----- STORED ROWS

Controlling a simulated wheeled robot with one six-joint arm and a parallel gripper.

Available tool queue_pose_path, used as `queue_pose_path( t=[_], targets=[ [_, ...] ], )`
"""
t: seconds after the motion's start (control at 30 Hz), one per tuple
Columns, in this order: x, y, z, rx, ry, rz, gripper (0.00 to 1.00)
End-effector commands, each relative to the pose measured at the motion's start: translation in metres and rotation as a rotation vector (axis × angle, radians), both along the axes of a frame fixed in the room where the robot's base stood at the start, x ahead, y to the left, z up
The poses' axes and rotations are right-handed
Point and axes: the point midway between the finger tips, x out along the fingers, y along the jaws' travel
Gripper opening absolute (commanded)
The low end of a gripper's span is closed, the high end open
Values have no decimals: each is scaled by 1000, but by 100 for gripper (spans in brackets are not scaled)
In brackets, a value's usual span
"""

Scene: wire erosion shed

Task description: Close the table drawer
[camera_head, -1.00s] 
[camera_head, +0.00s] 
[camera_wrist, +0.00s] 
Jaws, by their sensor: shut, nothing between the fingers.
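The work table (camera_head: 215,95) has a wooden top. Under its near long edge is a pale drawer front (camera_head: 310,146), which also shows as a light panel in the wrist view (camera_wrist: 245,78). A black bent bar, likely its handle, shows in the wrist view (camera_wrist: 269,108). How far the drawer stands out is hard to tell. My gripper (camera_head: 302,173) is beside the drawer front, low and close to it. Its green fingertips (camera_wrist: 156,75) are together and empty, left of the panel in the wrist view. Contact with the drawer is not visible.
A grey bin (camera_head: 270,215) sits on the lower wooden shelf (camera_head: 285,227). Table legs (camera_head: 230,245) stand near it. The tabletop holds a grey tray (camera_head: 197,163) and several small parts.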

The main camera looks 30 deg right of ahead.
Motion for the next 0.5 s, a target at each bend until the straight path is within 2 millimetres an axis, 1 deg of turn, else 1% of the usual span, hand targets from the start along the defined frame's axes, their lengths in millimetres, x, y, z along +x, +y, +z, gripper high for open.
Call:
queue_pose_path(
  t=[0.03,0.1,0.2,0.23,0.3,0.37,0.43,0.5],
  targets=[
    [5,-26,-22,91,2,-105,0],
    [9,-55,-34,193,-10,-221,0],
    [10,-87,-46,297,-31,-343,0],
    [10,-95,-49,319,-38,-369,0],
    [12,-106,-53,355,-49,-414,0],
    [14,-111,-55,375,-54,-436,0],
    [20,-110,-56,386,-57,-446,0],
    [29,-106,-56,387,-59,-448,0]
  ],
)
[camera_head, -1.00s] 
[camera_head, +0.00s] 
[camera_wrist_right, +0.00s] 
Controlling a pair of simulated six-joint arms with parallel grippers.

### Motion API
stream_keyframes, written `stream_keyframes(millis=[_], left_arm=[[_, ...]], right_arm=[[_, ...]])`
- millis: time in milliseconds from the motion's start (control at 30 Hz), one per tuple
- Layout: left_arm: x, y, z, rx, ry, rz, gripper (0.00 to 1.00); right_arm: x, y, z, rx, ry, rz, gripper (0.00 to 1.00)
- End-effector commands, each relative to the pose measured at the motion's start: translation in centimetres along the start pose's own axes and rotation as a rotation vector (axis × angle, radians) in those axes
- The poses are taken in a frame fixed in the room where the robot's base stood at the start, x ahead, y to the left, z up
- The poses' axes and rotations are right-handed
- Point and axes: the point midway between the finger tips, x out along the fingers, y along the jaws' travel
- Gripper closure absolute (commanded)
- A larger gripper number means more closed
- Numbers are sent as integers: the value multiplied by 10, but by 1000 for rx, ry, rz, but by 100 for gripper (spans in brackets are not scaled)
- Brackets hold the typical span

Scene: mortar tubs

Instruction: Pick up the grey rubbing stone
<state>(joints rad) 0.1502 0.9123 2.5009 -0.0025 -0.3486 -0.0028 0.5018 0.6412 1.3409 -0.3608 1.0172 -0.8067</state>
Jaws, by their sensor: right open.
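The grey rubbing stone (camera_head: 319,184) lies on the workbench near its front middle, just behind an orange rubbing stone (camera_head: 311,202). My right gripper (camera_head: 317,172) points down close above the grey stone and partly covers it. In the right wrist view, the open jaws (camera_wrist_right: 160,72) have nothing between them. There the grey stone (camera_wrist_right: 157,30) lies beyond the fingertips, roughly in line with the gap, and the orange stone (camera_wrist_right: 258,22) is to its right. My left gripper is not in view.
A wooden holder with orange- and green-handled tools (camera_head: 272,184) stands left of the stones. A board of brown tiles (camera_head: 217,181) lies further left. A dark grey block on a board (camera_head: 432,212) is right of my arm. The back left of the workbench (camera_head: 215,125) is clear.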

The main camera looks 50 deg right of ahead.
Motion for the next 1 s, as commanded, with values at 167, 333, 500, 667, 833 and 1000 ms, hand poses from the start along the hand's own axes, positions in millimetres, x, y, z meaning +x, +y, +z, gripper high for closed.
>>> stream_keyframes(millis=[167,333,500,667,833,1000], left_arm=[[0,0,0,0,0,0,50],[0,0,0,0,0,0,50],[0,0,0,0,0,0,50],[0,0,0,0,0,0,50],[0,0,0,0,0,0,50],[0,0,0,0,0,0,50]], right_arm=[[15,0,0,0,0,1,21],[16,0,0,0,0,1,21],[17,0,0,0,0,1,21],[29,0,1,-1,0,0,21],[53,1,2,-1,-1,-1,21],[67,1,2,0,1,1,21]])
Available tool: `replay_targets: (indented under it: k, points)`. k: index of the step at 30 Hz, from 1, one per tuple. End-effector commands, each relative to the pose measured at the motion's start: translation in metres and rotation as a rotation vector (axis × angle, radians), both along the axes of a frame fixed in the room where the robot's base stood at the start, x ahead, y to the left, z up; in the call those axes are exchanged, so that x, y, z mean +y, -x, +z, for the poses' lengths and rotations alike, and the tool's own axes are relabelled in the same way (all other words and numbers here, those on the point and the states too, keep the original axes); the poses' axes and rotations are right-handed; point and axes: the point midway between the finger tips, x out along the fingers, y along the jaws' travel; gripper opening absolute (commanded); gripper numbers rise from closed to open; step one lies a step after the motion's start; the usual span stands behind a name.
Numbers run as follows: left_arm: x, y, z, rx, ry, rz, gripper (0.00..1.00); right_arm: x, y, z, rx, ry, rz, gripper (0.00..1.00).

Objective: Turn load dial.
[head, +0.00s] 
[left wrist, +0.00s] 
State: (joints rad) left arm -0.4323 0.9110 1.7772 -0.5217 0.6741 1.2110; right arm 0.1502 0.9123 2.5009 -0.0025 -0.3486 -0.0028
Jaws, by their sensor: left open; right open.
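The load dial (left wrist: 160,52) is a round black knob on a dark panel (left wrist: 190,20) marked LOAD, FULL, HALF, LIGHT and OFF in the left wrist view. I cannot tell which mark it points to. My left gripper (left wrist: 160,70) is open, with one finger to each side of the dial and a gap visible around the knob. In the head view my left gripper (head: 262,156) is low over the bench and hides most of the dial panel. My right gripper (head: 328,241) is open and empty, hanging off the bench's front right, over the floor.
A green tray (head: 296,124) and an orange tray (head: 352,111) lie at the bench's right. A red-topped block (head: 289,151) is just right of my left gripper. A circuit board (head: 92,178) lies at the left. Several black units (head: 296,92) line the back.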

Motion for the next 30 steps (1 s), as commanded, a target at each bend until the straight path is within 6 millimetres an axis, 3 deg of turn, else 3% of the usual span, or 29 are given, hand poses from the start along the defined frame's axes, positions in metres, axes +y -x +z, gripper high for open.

----------

**WRITTEN PROBLEM**
Restate the first line and every line after it, word for word, stopping once the line with "t: seconds after" is done.

**EXPECTED OUTPUT**
Controlling a simulated wheeled robot with one six-joint arm and a parallel gripper.

Available tool queue_pose_path, used as `queue_pose_path( t=[_], targets=[ [_, ...] ], )`
"""
t: seconds after the motion's start (control at 30 Hz), one per tuple

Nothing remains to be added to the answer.